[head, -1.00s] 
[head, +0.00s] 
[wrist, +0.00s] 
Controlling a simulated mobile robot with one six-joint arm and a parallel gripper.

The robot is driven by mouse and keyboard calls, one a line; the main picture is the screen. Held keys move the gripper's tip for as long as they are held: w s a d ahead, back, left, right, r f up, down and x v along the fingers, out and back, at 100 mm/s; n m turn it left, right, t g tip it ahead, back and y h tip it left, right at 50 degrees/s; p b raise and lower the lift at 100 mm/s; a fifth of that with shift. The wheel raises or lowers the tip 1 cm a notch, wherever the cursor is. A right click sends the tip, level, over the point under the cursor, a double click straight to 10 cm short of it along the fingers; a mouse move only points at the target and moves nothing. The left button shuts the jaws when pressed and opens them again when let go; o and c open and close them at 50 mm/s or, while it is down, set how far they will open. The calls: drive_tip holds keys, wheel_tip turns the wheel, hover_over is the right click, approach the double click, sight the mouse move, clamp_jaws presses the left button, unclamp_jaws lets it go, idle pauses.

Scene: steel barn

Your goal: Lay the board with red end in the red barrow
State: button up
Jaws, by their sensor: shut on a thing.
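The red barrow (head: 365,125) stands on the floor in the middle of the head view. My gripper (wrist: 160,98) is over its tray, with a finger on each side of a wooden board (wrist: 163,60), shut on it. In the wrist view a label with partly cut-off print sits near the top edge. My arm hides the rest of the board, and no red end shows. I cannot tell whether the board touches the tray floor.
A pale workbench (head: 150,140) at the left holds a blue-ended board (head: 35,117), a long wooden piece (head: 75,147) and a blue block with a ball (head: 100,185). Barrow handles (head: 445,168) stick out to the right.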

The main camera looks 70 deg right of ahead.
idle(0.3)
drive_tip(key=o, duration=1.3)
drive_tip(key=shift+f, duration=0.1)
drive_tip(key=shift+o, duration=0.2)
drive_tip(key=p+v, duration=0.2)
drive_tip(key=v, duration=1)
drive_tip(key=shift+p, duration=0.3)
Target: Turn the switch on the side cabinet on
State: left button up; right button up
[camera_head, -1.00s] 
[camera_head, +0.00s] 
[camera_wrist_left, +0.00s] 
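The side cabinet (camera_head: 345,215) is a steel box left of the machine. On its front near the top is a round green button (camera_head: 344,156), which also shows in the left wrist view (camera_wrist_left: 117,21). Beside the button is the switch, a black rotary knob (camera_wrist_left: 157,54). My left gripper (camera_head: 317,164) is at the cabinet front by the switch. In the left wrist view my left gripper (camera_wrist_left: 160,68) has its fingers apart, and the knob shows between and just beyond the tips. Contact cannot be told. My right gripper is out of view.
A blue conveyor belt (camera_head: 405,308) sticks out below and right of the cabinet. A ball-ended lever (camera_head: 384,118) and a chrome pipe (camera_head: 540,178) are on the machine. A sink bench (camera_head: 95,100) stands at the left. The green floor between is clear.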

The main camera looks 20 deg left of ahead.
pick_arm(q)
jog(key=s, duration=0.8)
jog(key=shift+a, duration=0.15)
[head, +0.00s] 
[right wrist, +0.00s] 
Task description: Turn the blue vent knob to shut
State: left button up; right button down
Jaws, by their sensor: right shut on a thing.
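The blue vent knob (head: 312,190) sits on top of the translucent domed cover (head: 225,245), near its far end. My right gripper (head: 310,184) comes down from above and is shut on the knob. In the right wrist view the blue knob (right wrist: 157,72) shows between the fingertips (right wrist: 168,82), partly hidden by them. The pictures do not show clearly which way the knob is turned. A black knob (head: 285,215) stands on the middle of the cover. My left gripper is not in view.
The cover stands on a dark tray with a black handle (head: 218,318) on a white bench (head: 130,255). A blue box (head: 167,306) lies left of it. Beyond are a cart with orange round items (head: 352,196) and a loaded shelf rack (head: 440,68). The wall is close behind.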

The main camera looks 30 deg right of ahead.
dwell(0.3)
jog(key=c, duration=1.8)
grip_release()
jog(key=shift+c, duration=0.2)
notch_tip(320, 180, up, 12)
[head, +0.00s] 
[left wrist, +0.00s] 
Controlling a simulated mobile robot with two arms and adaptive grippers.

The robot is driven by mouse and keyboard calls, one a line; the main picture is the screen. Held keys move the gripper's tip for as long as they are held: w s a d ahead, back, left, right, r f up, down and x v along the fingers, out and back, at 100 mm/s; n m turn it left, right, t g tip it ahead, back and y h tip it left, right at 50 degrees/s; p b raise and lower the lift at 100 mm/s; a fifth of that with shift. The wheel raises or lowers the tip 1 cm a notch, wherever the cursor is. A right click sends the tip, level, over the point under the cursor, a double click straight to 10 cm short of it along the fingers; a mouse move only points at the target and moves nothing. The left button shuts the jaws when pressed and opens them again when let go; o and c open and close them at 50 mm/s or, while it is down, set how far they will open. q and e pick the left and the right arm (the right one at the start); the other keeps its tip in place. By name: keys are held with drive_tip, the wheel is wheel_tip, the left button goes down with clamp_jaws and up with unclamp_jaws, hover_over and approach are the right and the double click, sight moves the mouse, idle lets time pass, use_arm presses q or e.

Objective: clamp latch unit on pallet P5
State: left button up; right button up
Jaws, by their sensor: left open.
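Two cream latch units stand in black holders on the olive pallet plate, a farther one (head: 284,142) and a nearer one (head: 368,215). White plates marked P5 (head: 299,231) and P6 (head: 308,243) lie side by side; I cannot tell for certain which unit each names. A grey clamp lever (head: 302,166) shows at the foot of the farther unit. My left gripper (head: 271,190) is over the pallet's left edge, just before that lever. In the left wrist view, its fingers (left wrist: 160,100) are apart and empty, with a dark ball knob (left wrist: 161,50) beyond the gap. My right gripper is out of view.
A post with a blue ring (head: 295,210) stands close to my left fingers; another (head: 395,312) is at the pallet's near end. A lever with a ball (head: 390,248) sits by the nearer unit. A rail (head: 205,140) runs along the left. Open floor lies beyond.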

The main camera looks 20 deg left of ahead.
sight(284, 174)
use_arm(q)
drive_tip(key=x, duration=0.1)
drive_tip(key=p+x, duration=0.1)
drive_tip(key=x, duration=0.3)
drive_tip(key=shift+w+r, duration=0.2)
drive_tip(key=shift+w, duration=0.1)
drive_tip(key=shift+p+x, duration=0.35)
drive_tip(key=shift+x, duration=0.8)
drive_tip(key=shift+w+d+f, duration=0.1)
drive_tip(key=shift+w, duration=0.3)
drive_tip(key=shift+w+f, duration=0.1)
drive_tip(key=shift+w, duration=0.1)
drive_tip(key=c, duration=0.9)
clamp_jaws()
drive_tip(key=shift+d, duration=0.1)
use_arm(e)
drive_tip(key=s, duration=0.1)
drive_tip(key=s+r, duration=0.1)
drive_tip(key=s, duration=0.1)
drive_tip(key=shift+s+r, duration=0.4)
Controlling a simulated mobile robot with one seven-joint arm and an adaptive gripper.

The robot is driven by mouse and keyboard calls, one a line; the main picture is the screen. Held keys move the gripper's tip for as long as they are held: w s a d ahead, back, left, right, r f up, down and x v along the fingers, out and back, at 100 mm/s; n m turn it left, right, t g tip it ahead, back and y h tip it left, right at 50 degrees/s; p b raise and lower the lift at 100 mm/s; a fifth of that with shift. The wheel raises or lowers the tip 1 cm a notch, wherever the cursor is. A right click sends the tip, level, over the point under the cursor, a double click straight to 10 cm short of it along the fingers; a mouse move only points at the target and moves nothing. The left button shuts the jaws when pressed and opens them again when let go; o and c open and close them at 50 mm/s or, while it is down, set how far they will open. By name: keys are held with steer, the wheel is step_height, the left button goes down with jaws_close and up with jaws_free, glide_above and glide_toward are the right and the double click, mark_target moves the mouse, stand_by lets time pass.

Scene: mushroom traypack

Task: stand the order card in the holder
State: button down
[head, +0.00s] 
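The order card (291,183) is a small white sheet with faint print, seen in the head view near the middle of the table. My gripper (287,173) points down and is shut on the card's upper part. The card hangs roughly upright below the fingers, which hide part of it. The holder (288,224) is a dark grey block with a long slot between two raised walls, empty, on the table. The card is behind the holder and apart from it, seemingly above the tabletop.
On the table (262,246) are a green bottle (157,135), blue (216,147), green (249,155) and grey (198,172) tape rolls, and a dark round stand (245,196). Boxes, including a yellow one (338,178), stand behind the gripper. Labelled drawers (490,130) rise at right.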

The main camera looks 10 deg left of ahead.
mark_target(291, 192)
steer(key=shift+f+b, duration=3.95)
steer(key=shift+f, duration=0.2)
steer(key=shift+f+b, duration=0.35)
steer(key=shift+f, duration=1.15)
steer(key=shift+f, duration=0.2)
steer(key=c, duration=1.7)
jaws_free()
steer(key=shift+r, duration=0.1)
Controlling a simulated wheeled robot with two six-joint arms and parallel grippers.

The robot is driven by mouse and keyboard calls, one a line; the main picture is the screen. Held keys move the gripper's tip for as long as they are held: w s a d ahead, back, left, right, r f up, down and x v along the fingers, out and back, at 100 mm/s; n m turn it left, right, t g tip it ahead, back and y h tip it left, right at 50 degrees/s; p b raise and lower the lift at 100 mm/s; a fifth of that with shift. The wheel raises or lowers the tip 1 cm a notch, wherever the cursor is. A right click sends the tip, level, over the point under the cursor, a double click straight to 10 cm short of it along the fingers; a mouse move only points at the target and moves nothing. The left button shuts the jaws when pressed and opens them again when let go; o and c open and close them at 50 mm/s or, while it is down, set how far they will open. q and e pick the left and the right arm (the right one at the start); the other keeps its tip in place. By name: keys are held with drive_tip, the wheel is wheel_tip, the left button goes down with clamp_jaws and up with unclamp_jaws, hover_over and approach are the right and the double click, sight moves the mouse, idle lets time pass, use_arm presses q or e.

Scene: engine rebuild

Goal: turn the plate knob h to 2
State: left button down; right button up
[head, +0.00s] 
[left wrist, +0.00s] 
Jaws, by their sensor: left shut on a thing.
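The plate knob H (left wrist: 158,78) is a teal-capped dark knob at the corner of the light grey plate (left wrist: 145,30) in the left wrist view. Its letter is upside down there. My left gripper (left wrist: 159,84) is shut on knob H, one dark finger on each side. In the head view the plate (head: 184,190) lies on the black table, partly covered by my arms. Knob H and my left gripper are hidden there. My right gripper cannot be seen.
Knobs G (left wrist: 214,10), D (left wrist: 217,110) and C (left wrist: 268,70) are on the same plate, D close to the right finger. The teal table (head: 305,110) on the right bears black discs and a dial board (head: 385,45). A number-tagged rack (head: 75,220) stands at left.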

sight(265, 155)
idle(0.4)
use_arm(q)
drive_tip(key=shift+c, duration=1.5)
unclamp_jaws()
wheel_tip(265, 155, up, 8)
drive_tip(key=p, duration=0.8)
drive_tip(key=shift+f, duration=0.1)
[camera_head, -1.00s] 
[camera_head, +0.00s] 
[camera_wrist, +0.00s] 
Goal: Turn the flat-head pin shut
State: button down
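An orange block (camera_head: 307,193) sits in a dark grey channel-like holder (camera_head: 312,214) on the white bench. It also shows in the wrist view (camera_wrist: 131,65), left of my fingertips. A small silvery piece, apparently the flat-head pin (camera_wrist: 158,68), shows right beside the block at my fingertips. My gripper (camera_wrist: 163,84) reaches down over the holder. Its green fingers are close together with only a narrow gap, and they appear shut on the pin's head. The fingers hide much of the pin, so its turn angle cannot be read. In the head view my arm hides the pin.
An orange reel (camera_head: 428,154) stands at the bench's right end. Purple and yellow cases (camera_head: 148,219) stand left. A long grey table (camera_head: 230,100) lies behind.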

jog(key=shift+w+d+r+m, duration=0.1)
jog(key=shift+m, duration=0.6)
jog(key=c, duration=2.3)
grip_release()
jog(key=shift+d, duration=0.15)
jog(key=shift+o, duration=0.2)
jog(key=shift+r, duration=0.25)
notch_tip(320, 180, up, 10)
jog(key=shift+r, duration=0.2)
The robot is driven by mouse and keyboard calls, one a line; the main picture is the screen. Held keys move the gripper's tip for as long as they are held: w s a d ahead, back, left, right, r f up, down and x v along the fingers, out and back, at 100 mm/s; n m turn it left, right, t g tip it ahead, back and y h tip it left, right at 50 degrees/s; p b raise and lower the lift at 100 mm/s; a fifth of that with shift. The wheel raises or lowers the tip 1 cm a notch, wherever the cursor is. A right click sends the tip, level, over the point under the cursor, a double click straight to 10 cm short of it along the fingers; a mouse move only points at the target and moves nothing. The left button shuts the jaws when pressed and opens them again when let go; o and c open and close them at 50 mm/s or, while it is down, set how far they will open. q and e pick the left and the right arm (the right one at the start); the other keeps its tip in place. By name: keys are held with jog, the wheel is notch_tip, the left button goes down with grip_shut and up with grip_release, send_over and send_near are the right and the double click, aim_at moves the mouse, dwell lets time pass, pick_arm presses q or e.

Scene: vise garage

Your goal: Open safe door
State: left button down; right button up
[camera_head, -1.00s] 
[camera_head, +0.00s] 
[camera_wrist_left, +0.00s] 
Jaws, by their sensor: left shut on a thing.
= = = =
> **Aim**:
Everything from the line containing "Your goal: Lay" down to the line containing "State: button up" should be repeated exactly, with both end lines kept and no other lines added.

> **Correct response**:
Your goal: Lay the board with red end in the red barrow
State: button up

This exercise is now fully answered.